To demonstrate what's in Asics' future Oyama props one of his black dress shoes on the table and points to the sole. There's a tiny window there meant to show it's a direct descendant of Asics running-shoe technology, which the company hopes to replicate in other areas—such as walking shoes—targeting baby boomers. "We haven't expanded in this category in the U.S. or Europe, so there's potential for us to go into this casual sportswear category," he said.
Improving design is one of Oyama's pet projects. In the next year he hopes to create a design center at the headquarters in Kobe and hire a world-class designer who can give Asics products a hip makeover. No executive currently oversees design, he said.

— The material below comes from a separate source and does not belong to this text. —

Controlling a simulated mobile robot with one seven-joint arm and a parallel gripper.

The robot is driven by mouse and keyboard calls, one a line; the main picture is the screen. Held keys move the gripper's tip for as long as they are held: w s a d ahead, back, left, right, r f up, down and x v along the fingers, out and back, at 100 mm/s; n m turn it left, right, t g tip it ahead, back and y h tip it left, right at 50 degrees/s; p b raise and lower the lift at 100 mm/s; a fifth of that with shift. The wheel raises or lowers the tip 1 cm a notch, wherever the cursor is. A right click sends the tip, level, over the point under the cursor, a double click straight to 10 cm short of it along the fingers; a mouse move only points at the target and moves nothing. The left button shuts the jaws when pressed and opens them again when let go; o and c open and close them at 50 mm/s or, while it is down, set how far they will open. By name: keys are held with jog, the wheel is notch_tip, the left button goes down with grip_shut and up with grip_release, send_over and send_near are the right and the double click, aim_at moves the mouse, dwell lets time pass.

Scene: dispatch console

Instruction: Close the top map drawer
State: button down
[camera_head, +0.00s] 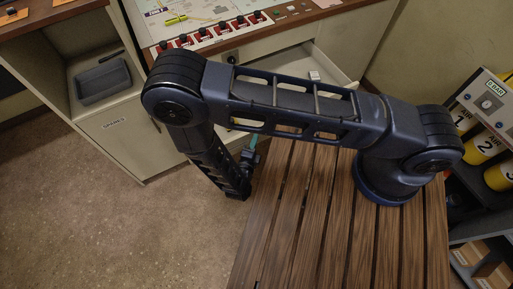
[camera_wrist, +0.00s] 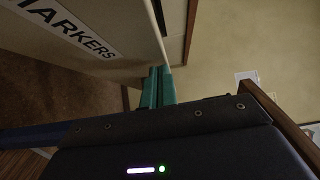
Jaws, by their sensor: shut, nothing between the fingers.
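The open drawer (camera_head: 299,66) sticks out from the front of the console in the head view, and my arm hides much of it and its front. A small white item (camera_head: 314,75) lies inside. My gripper (camera_head: 253,142) is low in front of the console, beyond the edge of the slatted wooden surface. Its teal fingers are shut and empty. In the wrist view the fingers (camera_wrist: 160,74) are together near the edge of a pale panel (camera_wrist: 110,62) labelled MARKERS. I cannot tell whether they touch it.
The slatted wooden surface (camera_head: 300,220) lies under my arm. A cabinet labelled SPARES (camera_head: 118,122) with a grey bin (camera_head: 103,80) stands left. A rack with yellow numbered cylinders (camera_head: 480,148) stands right. The floor (camera_head: 110,220) at lower left is clear.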

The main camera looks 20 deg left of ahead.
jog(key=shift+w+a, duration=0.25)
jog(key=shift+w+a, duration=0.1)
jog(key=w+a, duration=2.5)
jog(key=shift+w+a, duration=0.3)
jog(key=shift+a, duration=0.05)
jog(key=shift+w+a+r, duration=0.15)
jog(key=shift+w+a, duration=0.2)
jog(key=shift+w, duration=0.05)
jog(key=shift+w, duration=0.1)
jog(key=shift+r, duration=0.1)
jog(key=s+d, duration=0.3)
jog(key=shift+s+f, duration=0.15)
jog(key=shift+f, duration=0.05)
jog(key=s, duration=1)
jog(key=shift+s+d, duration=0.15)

Analysts have high expectations for Oyama. He is widely credited with diversifying Asics' European business in non-running sportswear before returning to Japan in 2005. Macquarie Securities' analyst Duane Sandberg figures brisk sales of running shoes and other footwear should lift the company's net profit 21.4% to $172 million next fiscal year through March, 2009, on an 18.5% gain in revenues to $2.5 billion.
Even so, Oyama acknowledges, there are pitfalls. He cites New Balance as an example of a running-shoe company that got temporarily sidetracked by focusing on casual sneakers. A bigger challenge will be creating buzz. Asics tried to do that in the 1990s by signing up star athletes, but it lost many to a bidding battle with Nike, Adidas, and others.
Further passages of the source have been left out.